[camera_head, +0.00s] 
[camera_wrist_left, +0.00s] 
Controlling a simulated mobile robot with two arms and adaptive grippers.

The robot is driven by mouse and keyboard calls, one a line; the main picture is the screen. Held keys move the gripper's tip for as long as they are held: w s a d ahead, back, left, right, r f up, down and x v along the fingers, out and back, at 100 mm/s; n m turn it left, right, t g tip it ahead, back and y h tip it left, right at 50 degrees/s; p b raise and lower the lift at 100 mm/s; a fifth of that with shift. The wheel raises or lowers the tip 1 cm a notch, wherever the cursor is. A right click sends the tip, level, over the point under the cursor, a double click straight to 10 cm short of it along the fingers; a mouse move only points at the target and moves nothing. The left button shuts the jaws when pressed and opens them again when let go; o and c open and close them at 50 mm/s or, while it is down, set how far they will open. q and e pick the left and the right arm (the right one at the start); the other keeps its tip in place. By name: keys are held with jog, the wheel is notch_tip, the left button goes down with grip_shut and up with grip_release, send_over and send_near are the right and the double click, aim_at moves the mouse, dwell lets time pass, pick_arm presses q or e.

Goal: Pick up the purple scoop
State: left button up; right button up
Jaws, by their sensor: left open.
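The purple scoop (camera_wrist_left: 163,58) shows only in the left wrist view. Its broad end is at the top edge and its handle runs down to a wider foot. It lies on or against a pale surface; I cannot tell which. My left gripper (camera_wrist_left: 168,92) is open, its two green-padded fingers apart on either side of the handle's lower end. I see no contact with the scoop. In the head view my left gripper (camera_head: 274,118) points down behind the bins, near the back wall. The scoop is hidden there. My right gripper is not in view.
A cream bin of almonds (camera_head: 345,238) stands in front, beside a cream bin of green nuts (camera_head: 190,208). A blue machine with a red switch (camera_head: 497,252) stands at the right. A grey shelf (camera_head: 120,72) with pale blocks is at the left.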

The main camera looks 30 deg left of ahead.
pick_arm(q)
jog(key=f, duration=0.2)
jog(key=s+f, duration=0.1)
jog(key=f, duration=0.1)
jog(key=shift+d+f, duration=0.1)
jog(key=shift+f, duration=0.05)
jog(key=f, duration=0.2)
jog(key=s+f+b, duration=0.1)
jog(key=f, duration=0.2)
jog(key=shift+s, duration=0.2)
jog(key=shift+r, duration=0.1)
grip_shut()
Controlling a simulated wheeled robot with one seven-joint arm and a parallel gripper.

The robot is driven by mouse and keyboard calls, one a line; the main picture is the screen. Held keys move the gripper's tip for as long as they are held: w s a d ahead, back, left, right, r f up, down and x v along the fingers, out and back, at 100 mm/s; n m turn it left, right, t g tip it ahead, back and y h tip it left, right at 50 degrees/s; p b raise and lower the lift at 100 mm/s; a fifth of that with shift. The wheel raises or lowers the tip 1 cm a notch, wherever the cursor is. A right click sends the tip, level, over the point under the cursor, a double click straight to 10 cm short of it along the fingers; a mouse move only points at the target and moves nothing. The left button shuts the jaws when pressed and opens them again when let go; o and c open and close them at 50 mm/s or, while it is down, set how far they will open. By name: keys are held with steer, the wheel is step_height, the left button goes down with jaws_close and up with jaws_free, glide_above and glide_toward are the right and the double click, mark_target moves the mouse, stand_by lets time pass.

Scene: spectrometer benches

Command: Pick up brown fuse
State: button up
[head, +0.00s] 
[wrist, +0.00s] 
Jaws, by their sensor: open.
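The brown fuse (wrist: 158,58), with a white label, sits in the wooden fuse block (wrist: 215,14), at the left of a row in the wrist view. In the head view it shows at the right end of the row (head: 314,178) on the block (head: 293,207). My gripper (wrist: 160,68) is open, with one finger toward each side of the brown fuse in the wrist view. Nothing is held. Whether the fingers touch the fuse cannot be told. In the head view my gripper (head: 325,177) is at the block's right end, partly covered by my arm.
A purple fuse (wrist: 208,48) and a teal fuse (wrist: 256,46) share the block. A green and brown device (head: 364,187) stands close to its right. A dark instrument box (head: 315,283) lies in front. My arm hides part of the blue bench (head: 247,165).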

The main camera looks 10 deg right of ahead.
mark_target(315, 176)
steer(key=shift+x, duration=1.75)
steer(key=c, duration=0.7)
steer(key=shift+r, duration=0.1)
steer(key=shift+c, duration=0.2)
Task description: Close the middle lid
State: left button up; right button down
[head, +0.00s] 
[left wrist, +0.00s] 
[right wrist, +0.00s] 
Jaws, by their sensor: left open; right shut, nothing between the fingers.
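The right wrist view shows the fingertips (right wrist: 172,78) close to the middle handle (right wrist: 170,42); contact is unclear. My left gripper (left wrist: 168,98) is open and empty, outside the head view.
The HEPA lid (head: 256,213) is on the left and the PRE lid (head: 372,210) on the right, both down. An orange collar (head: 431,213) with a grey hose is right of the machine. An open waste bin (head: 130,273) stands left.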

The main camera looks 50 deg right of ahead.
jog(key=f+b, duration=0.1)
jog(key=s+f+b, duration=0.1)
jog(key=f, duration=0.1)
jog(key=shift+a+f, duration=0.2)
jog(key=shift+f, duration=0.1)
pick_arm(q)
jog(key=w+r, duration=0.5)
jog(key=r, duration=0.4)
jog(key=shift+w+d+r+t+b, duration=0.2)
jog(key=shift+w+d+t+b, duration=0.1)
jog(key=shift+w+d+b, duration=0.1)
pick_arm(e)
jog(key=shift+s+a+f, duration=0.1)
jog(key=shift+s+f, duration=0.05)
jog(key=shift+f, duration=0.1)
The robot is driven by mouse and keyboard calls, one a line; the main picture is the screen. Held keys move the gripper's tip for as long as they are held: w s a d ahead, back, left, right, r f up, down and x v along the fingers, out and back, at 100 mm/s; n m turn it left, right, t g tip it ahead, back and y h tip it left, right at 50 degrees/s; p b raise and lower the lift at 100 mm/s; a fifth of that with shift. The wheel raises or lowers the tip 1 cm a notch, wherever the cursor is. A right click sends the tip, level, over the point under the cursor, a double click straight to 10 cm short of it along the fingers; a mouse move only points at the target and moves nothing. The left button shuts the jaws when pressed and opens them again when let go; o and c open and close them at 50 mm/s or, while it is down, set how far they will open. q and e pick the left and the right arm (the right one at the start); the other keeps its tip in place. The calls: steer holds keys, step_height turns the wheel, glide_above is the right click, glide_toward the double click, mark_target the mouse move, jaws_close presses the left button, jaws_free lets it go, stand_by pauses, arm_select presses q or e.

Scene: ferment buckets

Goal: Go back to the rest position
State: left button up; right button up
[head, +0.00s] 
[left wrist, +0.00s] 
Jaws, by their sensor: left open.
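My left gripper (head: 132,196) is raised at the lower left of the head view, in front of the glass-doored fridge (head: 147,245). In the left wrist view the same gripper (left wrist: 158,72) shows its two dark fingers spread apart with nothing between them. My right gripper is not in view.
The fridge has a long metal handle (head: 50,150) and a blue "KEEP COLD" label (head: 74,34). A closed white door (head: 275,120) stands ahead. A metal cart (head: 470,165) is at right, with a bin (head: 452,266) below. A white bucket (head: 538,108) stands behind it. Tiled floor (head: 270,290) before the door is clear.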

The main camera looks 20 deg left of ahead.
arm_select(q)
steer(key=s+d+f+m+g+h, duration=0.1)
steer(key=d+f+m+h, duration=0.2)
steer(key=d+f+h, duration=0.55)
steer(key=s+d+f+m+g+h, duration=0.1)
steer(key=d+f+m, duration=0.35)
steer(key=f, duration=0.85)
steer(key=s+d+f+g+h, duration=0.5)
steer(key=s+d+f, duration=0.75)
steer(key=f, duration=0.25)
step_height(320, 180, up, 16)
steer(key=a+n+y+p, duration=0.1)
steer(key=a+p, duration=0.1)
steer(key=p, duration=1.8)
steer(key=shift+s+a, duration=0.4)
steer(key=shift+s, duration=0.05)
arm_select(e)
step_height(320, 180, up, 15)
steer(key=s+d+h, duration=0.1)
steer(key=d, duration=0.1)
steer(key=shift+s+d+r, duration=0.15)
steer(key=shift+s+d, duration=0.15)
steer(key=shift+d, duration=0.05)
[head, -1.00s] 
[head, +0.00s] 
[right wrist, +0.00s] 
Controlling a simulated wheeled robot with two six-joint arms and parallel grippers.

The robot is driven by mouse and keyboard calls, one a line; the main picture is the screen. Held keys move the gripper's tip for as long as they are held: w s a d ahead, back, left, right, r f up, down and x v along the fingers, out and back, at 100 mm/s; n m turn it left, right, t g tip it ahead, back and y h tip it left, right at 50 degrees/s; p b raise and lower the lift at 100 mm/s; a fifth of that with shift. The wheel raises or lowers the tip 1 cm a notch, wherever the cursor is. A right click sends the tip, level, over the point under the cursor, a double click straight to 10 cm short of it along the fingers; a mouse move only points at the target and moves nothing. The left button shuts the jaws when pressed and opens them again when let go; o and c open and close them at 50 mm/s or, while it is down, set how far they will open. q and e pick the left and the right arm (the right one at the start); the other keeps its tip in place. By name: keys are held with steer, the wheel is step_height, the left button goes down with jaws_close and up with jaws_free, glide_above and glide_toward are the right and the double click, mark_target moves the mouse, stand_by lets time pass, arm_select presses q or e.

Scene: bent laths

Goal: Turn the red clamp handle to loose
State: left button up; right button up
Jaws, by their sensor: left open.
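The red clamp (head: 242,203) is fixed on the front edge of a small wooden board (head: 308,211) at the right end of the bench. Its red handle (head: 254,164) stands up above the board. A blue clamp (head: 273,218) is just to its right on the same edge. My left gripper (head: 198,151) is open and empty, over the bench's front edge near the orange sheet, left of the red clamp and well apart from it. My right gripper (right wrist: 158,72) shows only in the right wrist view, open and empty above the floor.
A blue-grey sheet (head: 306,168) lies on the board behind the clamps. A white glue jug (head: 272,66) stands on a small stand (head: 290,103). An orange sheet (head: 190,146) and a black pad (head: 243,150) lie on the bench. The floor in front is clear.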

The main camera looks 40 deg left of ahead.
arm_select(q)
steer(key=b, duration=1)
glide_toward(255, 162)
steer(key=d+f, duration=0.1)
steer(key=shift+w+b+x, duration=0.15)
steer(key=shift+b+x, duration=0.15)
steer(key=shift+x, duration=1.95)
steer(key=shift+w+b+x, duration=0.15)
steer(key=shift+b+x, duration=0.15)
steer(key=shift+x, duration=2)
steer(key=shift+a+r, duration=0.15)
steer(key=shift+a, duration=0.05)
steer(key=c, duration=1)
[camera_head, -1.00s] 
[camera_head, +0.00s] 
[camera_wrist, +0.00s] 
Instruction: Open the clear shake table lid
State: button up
═══
▶ _Given problem_
All lines holding the word "grippers" should be picked out and copied.

▶ _Finished exercise_
Controlling a simulated mobile robot with two arms and adaptive grippers.
Controlling a simulated wheeled robot with two six-joint arms and parallel grippers.

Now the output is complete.